Posted by: Hacksaw on September 25, 2007 at 2:45 PM | PERMALINK
So which is it, ex-liberal? Is the Voting Rights Act "humiliating to the South," or is it "the crown jewel of American liberties?" (Hint: the man who launched his 1980 election campaign in Philadelphia, MS, the scene of the brutal murders of three civil rights workers in 1964, to talk about states' rights & curbing the power of the federal government must've been talking "liberty" in the sense of redneck's God-given right to string up agitators.)
Posted by: junebug on September 25, 2007 at 2:53 PM | PERMALINK
First, the quote of the day on this matter: "I have just handed the country over to the GOP for the next 50 years." - LBJ, 1964, to a young assistant, as he passed a pen he was signing the Civil Rights Act.
Now a twist on the current discourse: As the son of a gleeful Northern bigot, I think it's time for white Northerners to render an apology to our white Southern brothers and sisters, as we have convincingly demonstrated ourselves to be as bad as our Southerners.
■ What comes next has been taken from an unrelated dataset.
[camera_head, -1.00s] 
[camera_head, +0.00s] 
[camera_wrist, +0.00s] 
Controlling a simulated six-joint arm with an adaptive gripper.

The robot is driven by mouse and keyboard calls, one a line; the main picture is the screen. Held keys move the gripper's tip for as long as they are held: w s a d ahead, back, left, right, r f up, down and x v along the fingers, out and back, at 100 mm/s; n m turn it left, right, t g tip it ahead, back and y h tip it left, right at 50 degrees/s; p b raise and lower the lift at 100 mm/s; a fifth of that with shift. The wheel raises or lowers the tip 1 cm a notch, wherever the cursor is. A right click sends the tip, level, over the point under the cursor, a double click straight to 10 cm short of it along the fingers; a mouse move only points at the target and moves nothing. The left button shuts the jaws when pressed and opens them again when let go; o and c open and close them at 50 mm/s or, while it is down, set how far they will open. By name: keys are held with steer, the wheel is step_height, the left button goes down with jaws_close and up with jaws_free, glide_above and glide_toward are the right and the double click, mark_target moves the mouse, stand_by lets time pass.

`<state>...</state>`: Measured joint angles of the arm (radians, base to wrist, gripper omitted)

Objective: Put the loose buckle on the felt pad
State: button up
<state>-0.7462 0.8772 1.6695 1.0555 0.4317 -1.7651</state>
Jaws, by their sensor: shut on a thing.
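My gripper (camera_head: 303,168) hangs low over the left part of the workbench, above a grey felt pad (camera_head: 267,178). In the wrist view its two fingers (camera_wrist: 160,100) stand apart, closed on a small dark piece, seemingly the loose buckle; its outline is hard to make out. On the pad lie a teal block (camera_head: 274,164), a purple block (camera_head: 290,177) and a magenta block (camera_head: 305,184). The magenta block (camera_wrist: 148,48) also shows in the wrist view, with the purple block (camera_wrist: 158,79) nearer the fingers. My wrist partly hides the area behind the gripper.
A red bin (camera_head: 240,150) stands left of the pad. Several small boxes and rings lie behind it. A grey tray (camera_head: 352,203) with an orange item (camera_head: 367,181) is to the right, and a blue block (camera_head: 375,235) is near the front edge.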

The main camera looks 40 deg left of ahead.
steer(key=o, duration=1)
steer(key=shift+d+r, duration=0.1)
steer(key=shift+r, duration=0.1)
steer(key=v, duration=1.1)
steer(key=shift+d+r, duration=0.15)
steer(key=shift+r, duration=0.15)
Today, New York State is more racially segregated than any state in the South. No, really. Hold that thought. It's time we Northerners knocked off our smug attitude. We'll never progress until we Northern whites come to grips with our own racism. As John Edwards* and others have figured out, in the hearts of many white Southerners is a blue-stater just wanting to burst out.
*"You've been voting Republican for 40 years now. What do you have to show for it?" - Edwards to white Southern audiences
Posted by: MaxGowan on September 25, 2007 at 3:03 PM | PERMALINK
In fact, it's not politically correct to even mention how high the black crime rate is.
Ex lib
I disagree. I live in very liberal Minneapolis and black crime is an issue for blacks as well as whites. I'd say it's not politically correct (or intellectually honest) to use black crime as an excuse for not trying to eliminate poverty (I'm not saying you do that, but some do).
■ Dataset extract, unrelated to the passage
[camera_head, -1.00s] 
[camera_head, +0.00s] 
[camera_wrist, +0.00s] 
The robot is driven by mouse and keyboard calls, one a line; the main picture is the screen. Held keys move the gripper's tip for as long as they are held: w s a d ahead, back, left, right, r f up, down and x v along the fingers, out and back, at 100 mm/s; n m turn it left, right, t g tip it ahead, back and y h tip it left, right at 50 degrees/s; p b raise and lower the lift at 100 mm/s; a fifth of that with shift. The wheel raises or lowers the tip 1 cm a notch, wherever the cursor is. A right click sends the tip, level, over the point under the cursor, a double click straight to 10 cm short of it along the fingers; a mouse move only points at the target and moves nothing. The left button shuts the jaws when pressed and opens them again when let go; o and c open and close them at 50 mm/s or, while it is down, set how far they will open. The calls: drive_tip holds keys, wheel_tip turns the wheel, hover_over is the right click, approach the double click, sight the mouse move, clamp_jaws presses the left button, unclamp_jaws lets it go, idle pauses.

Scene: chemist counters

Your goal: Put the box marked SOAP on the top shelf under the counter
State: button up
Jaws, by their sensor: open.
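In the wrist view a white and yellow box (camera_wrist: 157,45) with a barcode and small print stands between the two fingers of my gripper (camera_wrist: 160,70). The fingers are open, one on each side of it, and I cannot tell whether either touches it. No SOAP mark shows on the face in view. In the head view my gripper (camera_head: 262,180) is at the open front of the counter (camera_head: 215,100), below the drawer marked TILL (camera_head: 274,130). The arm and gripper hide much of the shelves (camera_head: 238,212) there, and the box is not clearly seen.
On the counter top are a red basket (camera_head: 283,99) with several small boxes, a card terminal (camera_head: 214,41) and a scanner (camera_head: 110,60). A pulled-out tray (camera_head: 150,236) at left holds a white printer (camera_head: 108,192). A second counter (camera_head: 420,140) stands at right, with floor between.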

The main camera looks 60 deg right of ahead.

Racism is alive and well, though not in Jim Crow form. Until we admit that, we're not going to solve it.
Posted by: tomeck on September 25, 2007 at 3:07 PM | PERMALINK
(2) the GOP takes the Constitution for what it is
Bwahahahaha. No really, Hacksaw what's the real reason.
Posted by: ckelly on September 25, 2007 at 3:16 PM | PERMALINK
Thanks for the Google suggestion, Hacksaw, but I wasn't able to find a link to any video of that particular ad. It would be nice to see the actual piece in question, but it may not exist anymore. The vibe I was able to get from what I read on the other links suggests that it was, at the very least, stupid on Dukakis's part, and may have been racist. The fundamental difference between this ad (or what I'm able to gather about the ad) & the Willie Horton example is that it doesn't exist against a backdrop of discriminatory legislation & electoral strategies against the larger Latino population.
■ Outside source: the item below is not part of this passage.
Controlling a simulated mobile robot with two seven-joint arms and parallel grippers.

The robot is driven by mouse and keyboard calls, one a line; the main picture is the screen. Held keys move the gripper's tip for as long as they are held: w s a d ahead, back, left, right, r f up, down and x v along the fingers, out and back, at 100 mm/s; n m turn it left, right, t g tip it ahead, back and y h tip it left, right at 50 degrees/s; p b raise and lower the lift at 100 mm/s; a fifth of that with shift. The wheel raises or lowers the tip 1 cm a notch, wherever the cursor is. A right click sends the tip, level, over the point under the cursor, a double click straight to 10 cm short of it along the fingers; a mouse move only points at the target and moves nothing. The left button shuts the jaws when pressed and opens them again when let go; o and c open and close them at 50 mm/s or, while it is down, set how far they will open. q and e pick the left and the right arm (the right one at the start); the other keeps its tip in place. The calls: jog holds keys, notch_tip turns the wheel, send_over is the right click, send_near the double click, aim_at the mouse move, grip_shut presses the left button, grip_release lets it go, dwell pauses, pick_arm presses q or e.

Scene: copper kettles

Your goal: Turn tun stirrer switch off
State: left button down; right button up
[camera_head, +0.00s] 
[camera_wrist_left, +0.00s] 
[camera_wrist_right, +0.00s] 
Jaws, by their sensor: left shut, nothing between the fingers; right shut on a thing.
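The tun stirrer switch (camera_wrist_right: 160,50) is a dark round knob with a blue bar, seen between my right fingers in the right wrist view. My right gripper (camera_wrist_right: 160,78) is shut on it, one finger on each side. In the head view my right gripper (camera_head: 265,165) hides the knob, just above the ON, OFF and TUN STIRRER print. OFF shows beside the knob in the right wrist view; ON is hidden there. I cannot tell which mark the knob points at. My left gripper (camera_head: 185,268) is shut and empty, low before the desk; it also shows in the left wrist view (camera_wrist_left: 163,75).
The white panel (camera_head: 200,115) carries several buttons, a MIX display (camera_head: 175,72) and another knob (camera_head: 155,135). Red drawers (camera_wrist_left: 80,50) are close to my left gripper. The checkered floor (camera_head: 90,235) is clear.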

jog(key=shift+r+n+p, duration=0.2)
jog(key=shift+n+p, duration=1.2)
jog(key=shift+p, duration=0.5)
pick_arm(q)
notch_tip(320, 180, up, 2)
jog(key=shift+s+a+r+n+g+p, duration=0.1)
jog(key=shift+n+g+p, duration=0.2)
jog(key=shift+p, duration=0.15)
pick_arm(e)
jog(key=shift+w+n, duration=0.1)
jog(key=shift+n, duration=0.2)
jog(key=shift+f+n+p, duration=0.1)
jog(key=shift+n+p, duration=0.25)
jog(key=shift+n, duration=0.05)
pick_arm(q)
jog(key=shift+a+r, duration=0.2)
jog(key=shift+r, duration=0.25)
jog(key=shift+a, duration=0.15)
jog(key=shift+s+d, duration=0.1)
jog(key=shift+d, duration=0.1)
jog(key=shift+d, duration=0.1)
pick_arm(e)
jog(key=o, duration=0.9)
I can appreciate your frustration at having to fend off allegations & assumptions that, as a conservative, you must have racist tendencies. I'd be pissed, too. It's not fair, but it's not surprising, either, when the party to which you belong continues to exploit race in order to achieve & maintain power.
Posted by: junebug on September 25, 2007 at 3:18 PM | PERMALINK
I am a solid conservative
Code for: "I am a racist"
Posted by: elmo on September 25, 2007 at 3:20 PM | PERMALINK
Hack wrote: it is incredibly frustrating as a conservative to constantly fend off these vague and ominous allegations of "code words" that allegedly prove that everything I believe is grounded in racism
Nice straw man there, Hack. No one's saying that evfeyrthing you believe is grounded in racisim; we're saying the political survival of the Party you enthusiastically support is grounded in racism. From Nixon's odious Southern Strategy to the disenfranchisement of black voters in Florida to the loathsome push-poll that gained bush the crucial South Carolina primary in 2000,
What liberals understand about conservatives is not your alliance with voters of disagreeable personal beliefs, but rather your alliance with a Party that panders to those voters of disagreeable political beliefs. McCain may have said ths morning on NPR that he regrets supporting the Confederate flag, but support it he did.
Since you ally yourself with the Republican Party and its disgusting racist tactics -- and there's nothing vague about it, Hack; Lee Atwater admitted to them, and his protegee Rove certainly continues them -- who gives a damn if you claim to have solid, so-called principled conservative reasons for your beliefs? Your proteststations that the alignment of your stances with the racist wing of your Party have nothing to do with racism on your part is pretty thin beer, Hack. You still support the Republicans, and that's to your shame.
Posted by: Gregory on September 25, 2007 at 3:24 PM | PERMALINK
And by the way, Hack, your support of tax cuts doesn't mean you're a racist, just that you're a feckless, irresponsible idiot. The Party you support has rejected any restraint on spending, and that spending has to be paid for somehow. You and I both know that eventually the Democrats will do the right thing and raise taxes, giving the Republican Party a chance to get elected again on the very basis of its own crapulence.
But, you may protest, as a "solid conservative," you believe in less government spending too? Save it. We've seen what a unified Republican government gets us -- tax cuts for the wealthy, income distribution upward, massive spending and massive deficits. And you vote for them. QED.